[Requirements] Output word for word the lines from the one with "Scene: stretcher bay" to the final line of the data, both ends included, but skip the pictures.

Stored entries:
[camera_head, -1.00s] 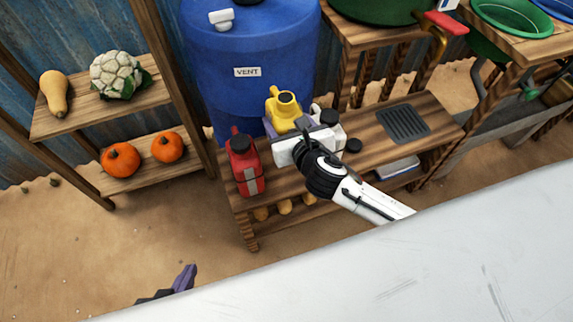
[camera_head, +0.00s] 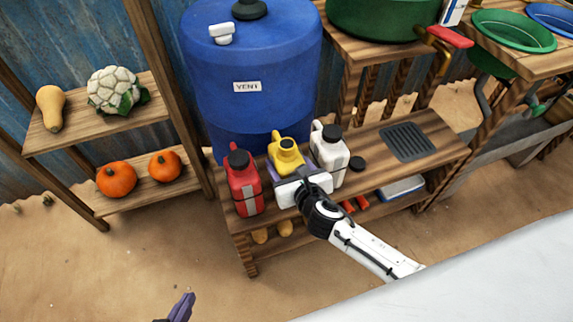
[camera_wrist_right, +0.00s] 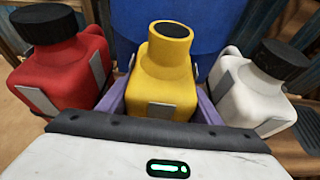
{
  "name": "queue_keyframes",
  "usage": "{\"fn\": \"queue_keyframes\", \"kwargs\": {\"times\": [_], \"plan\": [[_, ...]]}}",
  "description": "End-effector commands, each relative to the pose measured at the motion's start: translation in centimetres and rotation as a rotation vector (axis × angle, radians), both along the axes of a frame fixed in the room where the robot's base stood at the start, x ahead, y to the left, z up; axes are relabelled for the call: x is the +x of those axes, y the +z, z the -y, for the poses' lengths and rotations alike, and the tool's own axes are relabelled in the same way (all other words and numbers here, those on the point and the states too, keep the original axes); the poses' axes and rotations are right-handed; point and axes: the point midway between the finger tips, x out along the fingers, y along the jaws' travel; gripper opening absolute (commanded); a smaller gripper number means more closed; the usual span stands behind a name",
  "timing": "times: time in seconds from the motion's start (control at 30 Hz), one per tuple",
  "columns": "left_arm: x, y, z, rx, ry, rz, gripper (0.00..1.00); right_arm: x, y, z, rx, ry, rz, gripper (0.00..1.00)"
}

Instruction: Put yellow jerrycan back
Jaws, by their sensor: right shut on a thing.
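The yellow jerrycan (camera_head: 286,157) stands upright between the red jerrycan (camera_head: 243,184) and the white jerrycan (camera_head: 329,158) at the wooden bench (camera_head: 385,160). Its neck is open, without a cap. My right gripper (camera_head: 287,172) is shut on it from the front; its purple fingers lie along both sides in the right wrist view, where the yellow jerrycan (camera_wrist_right: 166,72) fills the middle. Its base is hidden, so I cannot tell whether it touches the bench. Of my left gripper (camera_head: 182,307), only a purple fingertip shows at the bottom left.
A loose black cap (camera_head: 357,163) and a dark grate (camera_head: 407,143) lie on the bench to the right. The blue barrel (camera_head: 255,90) stands close behind. The red and white jerrycans closely flank the gripper. Vegetable shelves (camera_head: 140,195) stand at left.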

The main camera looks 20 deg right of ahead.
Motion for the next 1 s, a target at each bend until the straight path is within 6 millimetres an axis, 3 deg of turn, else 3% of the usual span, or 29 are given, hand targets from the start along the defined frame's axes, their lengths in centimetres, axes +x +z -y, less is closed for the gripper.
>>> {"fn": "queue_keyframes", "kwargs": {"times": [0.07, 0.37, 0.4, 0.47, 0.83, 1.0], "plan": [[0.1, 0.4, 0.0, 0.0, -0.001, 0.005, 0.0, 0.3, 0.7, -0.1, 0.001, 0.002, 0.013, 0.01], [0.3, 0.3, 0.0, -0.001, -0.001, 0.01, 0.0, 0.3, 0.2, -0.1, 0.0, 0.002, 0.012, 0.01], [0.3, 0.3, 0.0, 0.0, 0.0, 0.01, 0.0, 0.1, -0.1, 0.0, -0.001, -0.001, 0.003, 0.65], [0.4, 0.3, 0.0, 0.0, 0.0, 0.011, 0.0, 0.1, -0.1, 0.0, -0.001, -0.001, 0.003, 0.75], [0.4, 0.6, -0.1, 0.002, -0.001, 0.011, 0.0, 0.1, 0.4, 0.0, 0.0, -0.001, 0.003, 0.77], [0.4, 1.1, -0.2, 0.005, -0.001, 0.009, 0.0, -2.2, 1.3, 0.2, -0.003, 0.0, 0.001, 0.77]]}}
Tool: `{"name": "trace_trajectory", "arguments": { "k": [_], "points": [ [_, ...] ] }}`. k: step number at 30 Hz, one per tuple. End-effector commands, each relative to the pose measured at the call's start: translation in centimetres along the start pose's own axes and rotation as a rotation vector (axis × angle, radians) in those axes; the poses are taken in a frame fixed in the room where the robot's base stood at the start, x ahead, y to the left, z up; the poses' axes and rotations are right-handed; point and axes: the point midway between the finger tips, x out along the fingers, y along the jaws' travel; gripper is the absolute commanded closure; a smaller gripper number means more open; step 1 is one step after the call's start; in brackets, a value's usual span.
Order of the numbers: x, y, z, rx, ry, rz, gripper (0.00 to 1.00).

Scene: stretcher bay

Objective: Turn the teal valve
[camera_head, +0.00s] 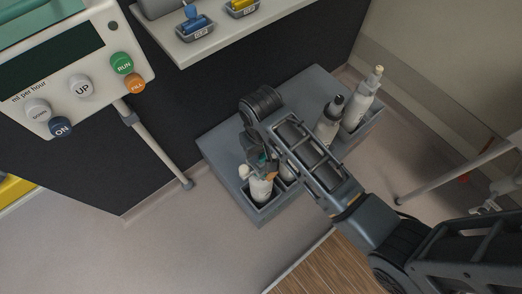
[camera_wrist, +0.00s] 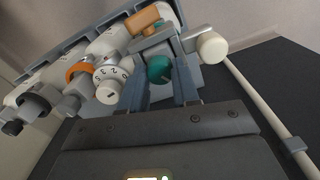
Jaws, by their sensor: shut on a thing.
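The teal valve (camera_wrist: 159,69) is a small round knob on the nearest cylinder in the rack. It lies between the two fingers of my gripper (camera_wrist: 164,84) in the wrist view, and the fingers are shut on it. In the head view only a sliver of teal (camera_head: 262,157) shows beside my gripper (camera_head: 259,161). The white cylinder (camera_head: 260,189) stands below it in the front corner of the grey rack (camera_head: 225,147). An orange part (camera_wrist: 143,20) and a cream knob (camera_wrist: 211,48) sit beside the valve. My arm hides the middle of the rack.
Other white cylinders (camera_head: 362,103) stand at the rack's back end. A numbered dial (camera_wrist: 109,86) and an orange ring (camera_wrist: 79,70) lie left of my fingers. A control panel (camera_head: 80,85) and a pale support leg (camera_head: 158,150) are at left. A shelf (camera_head: 205,40) holds blue and yellow items.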

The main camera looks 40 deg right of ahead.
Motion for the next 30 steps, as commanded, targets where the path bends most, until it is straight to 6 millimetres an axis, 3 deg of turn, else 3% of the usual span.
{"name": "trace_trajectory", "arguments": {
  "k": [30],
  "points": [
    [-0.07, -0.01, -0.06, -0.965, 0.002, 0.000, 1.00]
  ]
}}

[Answer to the task]
Scene: stretcher bay

Objective: Turn the teal valve
[camera_head, +0.00s] 
[camera_wrist, +0.00s] 
Jaws, by their sensor: shut on a thing.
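The teal valve (camera_wrist: 159,69) is a small round knob on the nearest cylinder in the rack. It lies between the two fingers of my gripper (camera_wrist: 164,84) in the wrist view, and the fingers are shut on it. In the head view only a sliver of teal (camera_head: 262,157) shows beside my gripper (camera_head: 259,161). The white cylinder (camera_head: 260,189) stands below it in the front corner of the grey rack (camera_head: 225,147). An orange part (camera_wrist: 143,20) and a cream knob (camera_wrist: 211,48) sit beside the valve. My arm hides the middle of the rack.
Other white cylinders (camera_head: 362,103) stand at the rack's back end. A numbered dial (camera_wrist: 109,86) and an orange ring (camera_wrist: 79,70) lie left of my fingers. A control panel (camera_head: 80,85) and a pale support leg (camera_head: 158,150) are at left. A shelf (camera_head: 205,40) holds blue and yellow items.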

The main camera looks 40 deg right of ahead.
Motion for the next 30 steps, as commanded, targets where the path bends most, until it is straight to 6 millimetres an axis, 3 deg of turn, else 3% of the usual span.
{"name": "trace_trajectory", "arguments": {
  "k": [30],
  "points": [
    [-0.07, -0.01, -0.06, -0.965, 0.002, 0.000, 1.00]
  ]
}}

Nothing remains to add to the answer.